It took five years of heartbreak before DePaola finally secured a starting NFL job with the Buccaneers in August 2014, but disappointment soon followed as major injuries threatened his dream. But when he takes the field Sunday with the Minnesota Vikings to face the 49ers in San Francisco (4:25 p.m. ET, Fox), DePaola will represent more than someone who found a way to stick on a roster. He’ll personify the type of incredible perseverance it takes to earn that opportunity and thrive.

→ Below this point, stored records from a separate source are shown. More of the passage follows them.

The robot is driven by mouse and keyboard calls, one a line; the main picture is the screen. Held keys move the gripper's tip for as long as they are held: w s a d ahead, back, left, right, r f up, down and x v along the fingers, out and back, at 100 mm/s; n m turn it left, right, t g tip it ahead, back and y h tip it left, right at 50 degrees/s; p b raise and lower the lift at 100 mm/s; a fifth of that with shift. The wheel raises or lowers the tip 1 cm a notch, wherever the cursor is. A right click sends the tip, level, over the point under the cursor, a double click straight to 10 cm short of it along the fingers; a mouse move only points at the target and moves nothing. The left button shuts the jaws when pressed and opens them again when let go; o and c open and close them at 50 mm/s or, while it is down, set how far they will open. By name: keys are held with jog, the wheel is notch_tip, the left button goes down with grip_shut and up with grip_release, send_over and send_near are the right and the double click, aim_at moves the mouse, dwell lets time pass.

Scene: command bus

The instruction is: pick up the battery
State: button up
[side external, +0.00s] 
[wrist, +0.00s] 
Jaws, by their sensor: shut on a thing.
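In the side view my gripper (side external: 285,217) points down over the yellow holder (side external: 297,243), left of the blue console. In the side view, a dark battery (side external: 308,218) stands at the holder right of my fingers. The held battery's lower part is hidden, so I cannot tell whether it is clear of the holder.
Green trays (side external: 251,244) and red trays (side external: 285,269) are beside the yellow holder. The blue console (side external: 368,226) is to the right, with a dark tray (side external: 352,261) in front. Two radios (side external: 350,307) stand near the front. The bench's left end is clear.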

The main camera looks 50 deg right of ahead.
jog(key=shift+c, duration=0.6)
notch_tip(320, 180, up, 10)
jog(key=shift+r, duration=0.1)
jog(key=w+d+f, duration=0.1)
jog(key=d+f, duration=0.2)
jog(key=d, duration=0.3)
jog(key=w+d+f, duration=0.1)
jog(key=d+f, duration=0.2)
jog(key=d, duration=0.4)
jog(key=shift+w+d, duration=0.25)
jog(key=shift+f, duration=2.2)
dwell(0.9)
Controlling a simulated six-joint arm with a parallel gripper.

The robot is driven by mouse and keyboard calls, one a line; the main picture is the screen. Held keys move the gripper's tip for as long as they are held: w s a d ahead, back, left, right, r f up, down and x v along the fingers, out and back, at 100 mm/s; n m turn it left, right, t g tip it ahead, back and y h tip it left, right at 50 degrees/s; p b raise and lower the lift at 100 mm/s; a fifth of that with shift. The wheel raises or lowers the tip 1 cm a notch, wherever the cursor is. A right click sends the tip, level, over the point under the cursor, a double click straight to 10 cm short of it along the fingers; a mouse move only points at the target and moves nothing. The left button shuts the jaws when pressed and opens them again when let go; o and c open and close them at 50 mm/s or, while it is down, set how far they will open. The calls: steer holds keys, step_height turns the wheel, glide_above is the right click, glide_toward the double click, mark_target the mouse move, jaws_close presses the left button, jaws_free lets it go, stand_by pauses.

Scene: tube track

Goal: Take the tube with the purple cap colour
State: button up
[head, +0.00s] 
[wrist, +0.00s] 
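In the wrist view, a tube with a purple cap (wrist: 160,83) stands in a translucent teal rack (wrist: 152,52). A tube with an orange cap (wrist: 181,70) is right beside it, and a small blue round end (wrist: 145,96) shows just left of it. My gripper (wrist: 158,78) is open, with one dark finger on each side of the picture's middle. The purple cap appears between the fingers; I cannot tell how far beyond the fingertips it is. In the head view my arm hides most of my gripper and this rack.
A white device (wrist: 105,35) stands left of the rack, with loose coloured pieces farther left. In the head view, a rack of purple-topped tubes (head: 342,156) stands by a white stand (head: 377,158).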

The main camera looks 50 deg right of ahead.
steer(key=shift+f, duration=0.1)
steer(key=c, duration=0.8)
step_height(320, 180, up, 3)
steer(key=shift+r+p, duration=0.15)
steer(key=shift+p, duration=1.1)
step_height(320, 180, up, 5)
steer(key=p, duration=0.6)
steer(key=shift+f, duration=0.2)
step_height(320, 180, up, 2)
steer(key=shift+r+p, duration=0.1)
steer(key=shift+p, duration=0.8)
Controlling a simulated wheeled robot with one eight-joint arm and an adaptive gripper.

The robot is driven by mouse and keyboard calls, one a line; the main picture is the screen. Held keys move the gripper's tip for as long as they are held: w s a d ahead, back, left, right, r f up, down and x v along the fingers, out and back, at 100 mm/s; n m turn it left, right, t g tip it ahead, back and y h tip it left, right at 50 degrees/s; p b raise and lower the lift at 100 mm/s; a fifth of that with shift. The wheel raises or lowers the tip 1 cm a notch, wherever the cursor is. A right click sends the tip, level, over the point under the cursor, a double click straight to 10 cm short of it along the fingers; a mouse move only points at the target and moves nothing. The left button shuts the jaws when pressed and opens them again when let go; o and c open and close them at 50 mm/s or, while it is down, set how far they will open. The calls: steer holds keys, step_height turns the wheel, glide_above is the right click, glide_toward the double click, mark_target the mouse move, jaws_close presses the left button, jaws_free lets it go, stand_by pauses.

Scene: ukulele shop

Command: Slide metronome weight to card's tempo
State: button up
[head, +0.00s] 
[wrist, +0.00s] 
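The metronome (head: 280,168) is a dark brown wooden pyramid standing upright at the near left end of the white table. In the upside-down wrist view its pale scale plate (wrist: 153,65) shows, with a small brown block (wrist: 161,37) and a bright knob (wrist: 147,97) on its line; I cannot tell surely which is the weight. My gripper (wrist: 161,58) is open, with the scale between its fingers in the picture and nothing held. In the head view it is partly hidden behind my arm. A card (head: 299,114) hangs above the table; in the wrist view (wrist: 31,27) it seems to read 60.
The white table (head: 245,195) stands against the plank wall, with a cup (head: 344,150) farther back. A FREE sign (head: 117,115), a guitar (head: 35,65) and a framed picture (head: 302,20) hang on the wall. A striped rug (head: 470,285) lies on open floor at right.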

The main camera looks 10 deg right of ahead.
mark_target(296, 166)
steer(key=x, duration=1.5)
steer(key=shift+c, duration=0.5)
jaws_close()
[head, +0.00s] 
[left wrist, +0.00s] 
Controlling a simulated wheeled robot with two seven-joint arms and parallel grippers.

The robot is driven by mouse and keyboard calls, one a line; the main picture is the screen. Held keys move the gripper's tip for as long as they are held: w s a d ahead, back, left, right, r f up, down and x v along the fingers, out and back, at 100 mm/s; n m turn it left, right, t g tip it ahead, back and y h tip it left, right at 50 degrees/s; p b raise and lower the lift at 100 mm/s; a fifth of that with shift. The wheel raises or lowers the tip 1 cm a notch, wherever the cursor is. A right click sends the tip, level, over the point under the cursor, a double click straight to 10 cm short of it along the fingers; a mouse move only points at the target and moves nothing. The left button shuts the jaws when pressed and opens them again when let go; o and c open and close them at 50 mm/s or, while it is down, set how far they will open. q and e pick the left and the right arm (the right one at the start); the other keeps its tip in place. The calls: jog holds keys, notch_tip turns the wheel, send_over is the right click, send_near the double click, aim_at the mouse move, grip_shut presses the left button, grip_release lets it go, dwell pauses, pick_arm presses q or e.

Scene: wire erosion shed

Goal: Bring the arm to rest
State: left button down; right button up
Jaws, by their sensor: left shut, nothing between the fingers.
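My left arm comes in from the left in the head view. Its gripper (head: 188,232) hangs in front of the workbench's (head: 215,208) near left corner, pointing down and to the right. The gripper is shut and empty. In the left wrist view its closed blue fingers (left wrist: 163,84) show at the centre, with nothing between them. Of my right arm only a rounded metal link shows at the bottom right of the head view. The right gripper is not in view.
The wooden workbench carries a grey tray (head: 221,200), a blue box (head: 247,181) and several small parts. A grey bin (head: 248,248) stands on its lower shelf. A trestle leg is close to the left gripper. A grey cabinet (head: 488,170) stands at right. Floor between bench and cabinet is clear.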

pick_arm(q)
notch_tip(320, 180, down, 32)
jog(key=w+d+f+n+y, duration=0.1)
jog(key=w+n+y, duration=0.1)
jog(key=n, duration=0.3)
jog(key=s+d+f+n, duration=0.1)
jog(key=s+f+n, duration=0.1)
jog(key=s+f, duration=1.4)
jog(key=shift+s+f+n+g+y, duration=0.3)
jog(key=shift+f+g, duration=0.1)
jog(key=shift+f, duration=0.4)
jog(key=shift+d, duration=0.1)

Pro Football Focus ranks DePaola as the second-best long-snapper in the NFL.

The dream has become a reality.

‘It was surreal’

Andy DePaola quickly realized his eldest son was not cut out to be a bartender.

“He’d take a liter of Tito’s and would get about four drinks out of it, where you’re supposed to get 20,” he said. “We were losing money.”

So instead, whenever Janet and Andy were down an employee at DePaola’s Pub, their neighborhood restaurant where locals flock for burgers, they’d have Andrew wash dishes, sweep the floors and bus tables.

DePaola went undrafted in the spring of 2010 after five seasons at Rutgers. The New Orleans Saints invited him to rookie minicamp as a college tryout but didn’t sign him.

He began working a seasonal shift in the winter of 2010 at Best Buy in Piscataway, New Jersey, where he’d offload HDTVs from the trucks and restock shelves. DePaola's NFL prospects were the same in spring 2011 – bleak. Rutgers let him use its facilities to train in the meantime. The New England Patriots called in August 2011 to check in but didn’t offer a workout.

Several of his coaches from Rutgers were hired by Tampa Bay in 2012, and they brought DePaola in for his first tryout in two years. DePaola was signed in the spring and stuck around for training camp before being released after the third preseason game.

The Bucs signed him to a futures contract at the end of the 2012 season and had him around all of 2013. He was the last man cut in the preseason and didn’t receive any assurances about being brought back for the next season.

DePaola took a hard look at his NFL future after pouring five years’ worth of time into making it a reality. He’d been offered a drafting/computer-aided design job in the meantime but couldn’t commit to it. He wanted to give himself one more shot at making a roster.

In May 2014, DePaola had two workouts scheduled when Tampa called back. The Bucs offered him a contract for the offseason if he signed with them and canceled his other plans. There was an open competition with Jeremy Cain, the incumbent long-snapper, through training camp.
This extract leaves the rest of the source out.